Exercise objective: Copy out every line exactly, passing over the pictures.

Data:
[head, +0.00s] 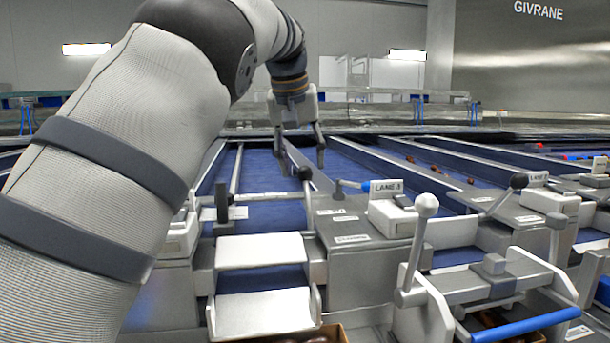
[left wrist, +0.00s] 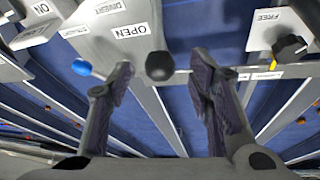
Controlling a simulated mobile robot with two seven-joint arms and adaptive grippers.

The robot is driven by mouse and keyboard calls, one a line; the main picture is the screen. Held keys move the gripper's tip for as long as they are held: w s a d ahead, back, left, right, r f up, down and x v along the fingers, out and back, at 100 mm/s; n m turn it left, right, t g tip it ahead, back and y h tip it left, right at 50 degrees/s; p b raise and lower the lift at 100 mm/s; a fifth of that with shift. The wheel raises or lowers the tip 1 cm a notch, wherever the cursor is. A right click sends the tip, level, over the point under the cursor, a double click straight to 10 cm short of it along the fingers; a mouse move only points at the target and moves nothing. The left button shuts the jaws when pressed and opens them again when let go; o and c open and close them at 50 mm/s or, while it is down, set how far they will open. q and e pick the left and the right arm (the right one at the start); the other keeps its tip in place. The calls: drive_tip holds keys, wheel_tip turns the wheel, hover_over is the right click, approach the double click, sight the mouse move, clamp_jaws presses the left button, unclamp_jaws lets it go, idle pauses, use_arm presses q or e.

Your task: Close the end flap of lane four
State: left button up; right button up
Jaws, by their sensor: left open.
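My left gripper (head: 302,160) hangs fingers down over the blue lane left of the LANE 5 sign (head: 387,187). It is open and empty. A black ball knob (head: 304,174) on a lever sits between its fingertips in the picture. In the left wrist view the knob (left wrist: 160,66) also lies between the open fingers (left wrist: 165,82), beside the OPEN label (left wrist: 130,32). I cannot tell how far apart in depth they are. White plates (head: 262,249) are at this lane's near end. No lane four sign is visible. My right gripper is out of view.
A blue-tipped lever (head: 340,188) stands right of the gripper and a black clamp knob (head: 222,200) left of it. A white-ball lever (head: 426,206) and blue handle (head: 525,326) stand at the near right. Brown dates (head: 437,170) lie in a lane farther right.

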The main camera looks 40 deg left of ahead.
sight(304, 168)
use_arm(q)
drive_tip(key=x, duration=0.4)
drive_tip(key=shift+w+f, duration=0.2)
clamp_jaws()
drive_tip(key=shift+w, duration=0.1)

Exercise answer:
[head, +0.00s] 
[left wrist, +0.00s] 
Controlling a simulated mobile robot with two seven-joint arms and adaptive grippers.

The robot is driven by mouse and keyboard calls, one a line; the main picture is the screen. Held keys move the gripper's tip for as long as they are held: w s a d ahead, back, left, right, r f up, down and x v along the fingers, out and back, at 100 mm/s; n m turn it left, right, t g tip it ahead, back and y h tip it left, right at 50 degrees/s; p b raise and lower the lift at 100 mm/s; a fifth of that with shift. The wheel raises or lowers the tip 1 cm a notch, wherever the cursor is. A right click sends the tip, level, over the point under the cursor, a double click straight to 10 cm short of it along the fingers; a mouse move only points at the target and moves nothing. The left button shuts the jaws when pressed and opens them again when let go; o and c open and close them at 50 mm/s or, while it is down, set how far they will open. q and e pick the left and the right arm (the right one at the start); the other keeps its tip in place. The calls: drive_tip holds keys, wheel_tip turns the wheel, hover_over is the right click, approach the double click, sight the mouse move, clamp_jaws presses the left button, unclamp_jaws lets it go, idle pauses, use_arm presses q or e.

Your task: Close the end flap of lane four
State: left button up; right button up
Jaws, by their sensor: left open.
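My left gripper (head: 302,160) hangs fingers down over the blue lane left of the LANE 5 sign (head: 387,187). It is open and empty. A black ball knob (head: 304,174) on a lever sits between its fingertips in the picture. In the left wrist view the knob (left wrist: 160,66) also lies between the open fingers (left wrist: 165,82), beside the OPEN label (left wrist: 130,32). I cannot tell how far apart in depth they are. White plates (head: 262,249) are at this lane's near end. No lane four sign is visible. My right gripper is out of view.
A blue-tipped lever (head: 340,188) stands right of the gripper and a black clamp knob (head: 222,200) left of it. A white-ball lever (head: 426,206) and blue handle (head: 525,326) stand at the near right. Brown dates (head: 437,170) lie in a lane farther right.

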The main camera looks 40 deg left of ahead.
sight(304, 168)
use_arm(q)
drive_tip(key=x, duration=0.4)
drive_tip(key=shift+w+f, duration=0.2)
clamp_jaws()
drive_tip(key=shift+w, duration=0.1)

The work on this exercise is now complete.